## START DATA LISTING

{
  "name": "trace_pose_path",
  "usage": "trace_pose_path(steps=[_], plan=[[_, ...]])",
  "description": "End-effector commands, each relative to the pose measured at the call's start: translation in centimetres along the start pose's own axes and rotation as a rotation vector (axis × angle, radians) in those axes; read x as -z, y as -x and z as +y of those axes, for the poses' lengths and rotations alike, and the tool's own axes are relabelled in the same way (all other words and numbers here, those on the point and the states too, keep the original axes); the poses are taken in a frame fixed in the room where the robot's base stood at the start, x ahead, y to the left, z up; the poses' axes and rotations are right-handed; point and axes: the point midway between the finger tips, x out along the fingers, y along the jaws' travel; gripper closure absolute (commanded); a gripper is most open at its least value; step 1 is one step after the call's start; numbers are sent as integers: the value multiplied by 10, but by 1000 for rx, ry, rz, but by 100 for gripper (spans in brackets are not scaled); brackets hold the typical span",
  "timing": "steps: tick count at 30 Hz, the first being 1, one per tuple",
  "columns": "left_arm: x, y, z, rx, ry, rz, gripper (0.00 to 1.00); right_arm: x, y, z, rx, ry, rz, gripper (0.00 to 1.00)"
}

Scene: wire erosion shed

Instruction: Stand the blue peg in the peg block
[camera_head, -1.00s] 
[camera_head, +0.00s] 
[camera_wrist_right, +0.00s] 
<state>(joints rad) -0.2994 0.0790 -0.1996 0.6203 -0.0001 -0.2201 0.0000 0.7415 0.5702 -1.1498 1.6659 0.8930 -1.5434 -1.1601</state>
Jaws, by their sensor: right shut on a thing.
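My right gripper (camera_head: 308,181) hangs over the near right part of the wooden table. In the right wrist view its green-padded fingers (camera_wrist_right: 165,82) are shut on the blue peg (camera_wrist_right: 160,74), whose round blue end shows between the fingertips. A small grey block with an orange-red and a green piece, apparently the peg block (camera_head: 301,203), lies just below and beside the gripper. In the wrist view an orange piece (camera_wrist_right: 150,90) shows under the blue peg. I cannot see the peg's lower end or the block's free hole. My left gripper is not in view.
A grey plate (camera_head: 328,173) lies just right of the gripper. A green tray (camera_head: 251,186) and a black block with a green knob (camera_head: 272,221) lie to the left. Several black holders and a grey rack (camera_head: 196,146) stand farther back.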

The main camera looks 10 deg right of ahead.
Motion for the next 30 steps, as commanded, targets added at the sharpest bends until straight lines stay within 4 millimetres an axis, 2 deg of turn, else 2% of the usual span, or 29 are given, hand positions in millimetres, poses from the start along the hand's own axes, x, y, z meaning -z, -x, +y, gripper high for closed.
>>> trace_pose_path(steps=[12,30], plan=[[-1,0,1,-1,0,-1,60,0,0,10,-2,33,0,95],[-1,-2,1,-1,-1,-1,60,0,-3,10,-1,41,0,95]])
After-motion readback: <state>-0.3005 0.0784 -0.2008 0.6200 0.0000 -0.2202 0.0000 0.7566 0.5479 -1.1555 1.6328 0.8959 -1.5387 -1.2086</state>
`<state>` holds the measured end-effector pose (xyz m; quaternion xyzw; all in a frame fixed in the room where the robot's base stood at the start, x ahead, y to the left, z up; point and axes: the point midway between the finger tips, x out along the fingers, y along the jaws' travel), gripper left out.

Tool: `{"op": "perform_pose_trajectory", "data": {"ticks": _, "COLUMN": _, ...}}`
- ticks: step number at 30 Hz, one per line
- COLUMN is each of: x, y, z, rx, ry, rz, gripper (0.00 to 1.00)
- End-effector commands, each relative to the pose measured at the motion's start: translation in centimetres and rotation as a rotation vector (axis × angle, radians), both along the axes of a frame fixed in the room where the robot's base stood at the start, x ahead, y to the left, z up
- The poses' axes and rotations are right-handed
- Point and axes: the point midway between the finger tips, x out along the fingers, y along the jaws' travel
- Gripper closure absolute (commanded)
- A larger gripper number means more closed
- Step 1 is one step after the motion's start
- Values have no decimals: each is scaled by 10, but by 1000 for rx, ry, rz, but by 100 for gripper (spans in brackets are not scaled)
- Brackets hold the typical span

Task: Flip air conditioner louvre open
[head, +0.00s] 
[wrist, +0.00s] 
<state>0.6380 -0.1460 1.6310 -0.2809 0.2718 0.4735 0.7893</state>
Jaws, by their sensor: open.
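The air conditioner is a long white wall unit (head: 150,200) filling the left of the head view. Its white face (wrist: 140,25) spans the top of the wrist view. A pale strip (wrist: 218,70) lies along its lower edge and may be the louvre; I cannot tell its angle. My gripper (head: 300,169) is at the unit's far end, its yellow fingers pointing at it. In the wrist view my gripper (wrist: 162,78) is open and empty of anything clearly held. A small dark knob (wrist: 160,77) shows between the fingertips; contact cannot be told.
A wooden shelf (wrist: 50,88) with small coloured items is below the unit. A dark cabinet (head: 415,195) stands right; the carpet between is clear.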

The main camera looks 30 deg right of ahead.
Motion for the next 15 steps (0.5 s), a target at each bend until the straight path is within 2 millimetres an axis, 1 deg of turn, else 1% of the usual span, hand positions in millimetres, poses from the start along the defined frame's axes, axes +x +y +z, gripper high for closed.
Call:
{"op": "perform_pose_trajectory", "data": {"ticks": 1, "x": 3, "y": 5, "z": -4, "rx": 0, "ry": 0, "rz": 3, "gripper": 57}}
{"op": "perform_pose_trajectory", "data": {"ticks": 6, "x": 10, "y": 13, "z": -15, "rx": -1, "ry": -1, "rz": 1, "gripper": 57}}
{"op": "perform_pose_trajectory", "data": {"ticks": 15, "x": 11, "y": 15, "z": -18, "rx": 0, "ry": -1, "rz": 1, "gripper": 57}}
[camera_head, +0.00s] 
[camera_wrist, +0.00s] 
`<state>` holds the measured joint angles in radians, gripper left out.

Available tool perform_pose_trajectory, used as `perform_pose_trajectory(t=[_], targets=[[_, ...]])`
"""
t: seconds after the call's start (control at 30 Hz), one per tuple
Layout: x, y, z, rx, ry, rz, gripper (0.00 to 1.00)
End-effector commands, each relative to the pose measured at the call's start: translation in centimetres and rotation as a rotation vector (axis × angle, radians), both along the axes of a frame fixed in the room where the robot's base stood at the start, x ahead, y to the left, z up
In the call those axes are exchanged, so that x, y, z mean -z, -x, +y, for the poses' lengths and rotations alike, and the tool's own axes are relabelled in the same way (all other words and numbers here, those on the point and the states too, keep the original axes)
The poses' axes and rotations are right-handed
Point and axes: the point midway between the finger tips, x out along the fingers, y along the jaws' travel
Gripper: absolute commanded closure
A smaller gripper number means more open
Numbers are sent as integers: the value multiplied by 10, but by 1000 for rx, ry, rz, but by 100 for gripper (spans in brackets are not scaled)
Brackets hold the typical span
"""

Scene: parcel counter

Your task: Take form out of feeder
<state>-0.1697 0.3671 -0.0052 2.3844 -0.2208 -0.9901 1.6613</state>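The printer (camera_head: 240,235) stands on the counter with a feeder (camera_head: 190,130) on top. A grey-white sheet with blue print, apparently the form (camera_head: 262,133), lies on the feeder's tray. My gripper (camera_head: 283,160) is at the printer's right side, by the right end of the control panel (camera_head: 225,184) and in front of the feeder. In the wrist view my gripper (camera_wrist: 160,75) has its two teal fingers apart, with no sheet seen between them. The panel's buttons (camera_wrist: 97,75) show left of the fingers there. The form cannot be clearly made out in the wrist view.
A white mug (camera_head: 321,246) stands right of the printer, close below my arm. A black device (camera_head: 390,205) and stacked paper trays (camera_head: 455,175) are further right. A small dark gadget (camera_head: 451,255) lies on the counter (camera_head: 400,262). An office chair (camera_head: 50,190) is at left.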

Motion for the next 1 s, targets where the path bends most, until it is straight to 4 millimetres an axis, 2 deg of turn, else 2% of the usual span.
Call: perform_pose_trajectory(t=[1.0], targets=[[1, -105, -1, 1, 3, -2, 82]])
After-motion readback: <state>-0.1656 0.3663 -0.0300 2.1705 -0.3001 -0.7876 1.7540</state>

## END DATA LISTING

*GIVEN REQUEST:* Output the section opening with the line that has "Task: Flip air conditioner louvre open" and closing with the line that has "t: seconds after". Keep both end lines and leave out the rest.

*EXERCISE SOLUTION:*
Task: Flip air conditioner louvre open
[head, +0.00s] 
[wrist, +0.00s] 
<state>0.6380 -0.1460 1.6310 -0.2809 0.2718 0.4735 0.7893</state>
Jaws, by their sensor: open.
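The air conditioner is a long white wall unit (head: 150,200) filling the left of the head view. Its white face (wrist: 140,25) spans the top of the wrist view. A pale strip (wrist: 218,70) lies along its lower edge and may be the louvre; I cannot tell its angle. My gripper (head: 300,169) is at the unit's far end, its yellow fingers pointing at it. In the wrist view my gripper (wrist: 162,78) is open and empty of anything clearly held. A small dark knob (wrist: 160,77) shows between the fingertips; contact cannot be told.
A wooden shelf (wrist: 50,88) with small coloured items is below the unit. A dark cabinet (head: 415,195) stands right; the carpet between is clear.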

The main camera looks 30 deg right of ahead.
Motion for the next 15 steps (0.5 s), a target at each bend until the straight path is within 2 millimetres an axis, 1 deg of turn, else 1% of the usual span, hand positions in millimetres, poses from the start along the defined frame's axes, axes +x +y +z, gripper high for closed.
Call:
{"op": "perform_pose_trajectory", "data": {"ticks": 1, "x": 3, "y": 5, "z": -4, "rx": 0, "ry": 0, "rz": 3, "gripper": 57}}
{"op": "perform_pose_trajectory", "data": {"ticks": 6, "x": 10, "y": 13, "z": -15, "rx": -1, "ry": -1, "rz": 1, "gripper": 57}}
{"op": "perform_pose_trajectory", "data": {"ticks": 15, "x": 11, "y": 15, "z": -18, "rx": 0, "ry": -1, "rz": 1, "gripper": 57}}
[camera_head, +0.00s] 
[camera_wrist, +0.00s] 
`<state>` holds the measured joint angles in radians, gripper left out.

Available tool perform_pose_trajectory, used as `perform_pose_trajectory(t=[_], targets=[[_, ...]])`
"""
t: seconds after the call's start (control at 30 Hz), one per tuple

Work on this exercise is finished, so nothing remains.